Stated goal:
Work through the data below line by line and say how many lines hold "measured"; give only the number.
----
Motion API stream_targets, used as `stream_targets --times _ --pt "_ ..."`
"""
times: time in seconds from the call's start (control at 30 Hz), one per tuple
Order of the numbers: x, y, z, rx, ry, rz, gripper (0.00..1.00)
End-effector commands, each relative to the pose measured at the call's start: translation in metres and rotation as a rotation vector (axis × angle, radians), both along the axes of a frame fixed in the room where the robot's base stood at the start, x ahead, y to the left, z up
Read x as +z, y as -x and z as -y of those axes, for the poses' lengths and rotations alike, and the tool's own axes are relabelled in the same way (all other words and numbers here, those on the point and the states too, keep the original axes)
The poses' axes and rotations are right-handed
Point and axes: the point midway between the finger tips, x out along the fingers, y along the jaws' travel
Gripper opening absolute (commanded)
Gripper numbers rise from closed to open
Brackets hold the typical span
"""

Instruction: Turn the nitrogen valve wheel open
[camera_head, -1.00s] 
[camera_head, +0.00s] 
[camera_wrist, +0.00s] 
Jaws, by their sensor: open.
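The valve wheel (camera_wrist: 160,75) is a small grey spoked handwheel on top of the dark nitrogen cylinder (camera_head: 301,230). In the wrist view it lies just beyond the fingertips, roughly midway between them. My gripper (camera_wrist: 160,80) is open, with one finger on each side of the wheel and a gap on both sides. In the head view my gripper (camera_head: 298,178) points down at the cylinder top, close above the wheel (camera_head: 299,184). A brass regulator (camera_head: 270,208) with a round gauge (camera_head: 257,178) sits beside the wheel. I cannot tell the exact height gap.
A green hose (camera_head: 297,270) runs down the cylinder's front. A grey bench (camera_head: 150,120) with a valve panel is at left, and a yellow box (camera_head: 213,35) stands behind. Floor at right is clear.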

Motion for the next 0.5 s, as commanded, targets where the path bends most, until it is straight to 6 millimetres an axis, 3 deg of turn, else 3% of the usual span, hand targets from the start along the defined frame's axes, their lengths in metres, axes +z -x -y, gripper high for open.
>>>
----
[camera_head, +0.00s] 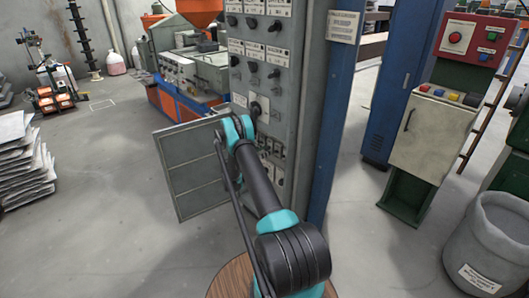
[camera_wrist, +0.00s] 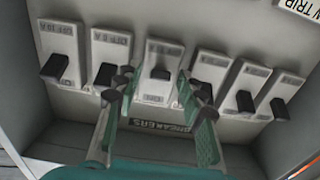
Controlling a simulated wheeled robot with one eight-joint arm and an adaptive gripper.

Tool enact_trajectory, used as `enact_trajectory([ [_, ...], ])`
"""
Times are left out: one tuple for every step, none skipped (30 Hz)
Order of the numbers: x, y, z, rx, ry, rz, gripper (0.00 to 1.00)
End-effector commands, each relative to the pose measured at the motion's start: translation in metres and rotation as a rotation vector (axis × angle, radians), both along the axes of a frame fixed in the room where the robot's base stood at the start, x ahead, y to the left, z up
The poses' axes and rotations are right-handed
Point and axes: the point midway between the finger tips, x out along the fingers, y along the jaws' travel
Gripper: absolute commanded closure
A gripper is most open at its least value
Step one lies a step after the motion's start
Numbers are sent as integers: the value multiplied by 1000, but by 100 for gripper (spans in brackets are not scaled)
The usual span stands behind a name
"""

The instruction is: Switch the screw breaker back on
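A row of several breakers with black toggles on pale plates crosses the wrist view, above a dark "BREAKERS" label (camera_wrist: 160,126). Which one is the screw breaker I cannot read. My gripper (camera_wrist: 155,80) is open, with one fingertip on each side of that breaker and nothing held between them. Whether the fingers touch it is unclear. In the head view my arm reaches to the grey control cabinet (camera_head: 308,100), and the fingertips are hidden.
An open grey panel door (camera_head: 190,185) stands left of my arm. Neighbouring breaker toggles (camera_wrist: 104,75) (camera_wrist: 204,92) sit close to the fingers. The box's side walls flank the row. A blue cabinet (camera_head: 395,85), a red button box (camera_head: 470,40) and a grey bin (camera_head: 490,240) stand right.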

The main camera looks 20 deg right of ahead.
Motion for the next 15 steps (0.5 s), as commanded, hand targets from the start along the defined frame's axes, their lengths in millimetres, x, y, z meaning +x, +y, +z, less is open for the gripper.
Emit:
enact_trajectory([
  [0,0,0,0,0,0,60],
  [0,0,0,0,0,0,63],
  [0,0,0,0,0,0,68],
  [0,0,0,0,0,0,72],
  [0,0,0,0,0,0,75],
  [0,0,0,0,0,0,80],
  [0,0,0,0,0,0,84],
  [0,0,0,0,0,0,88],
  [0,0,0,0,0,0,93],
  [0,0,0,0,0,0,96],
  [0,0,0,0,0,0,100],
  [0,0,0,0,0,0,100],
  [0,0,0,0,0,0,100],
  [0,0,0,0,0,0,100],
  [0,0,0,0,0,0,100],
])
----
Response:
2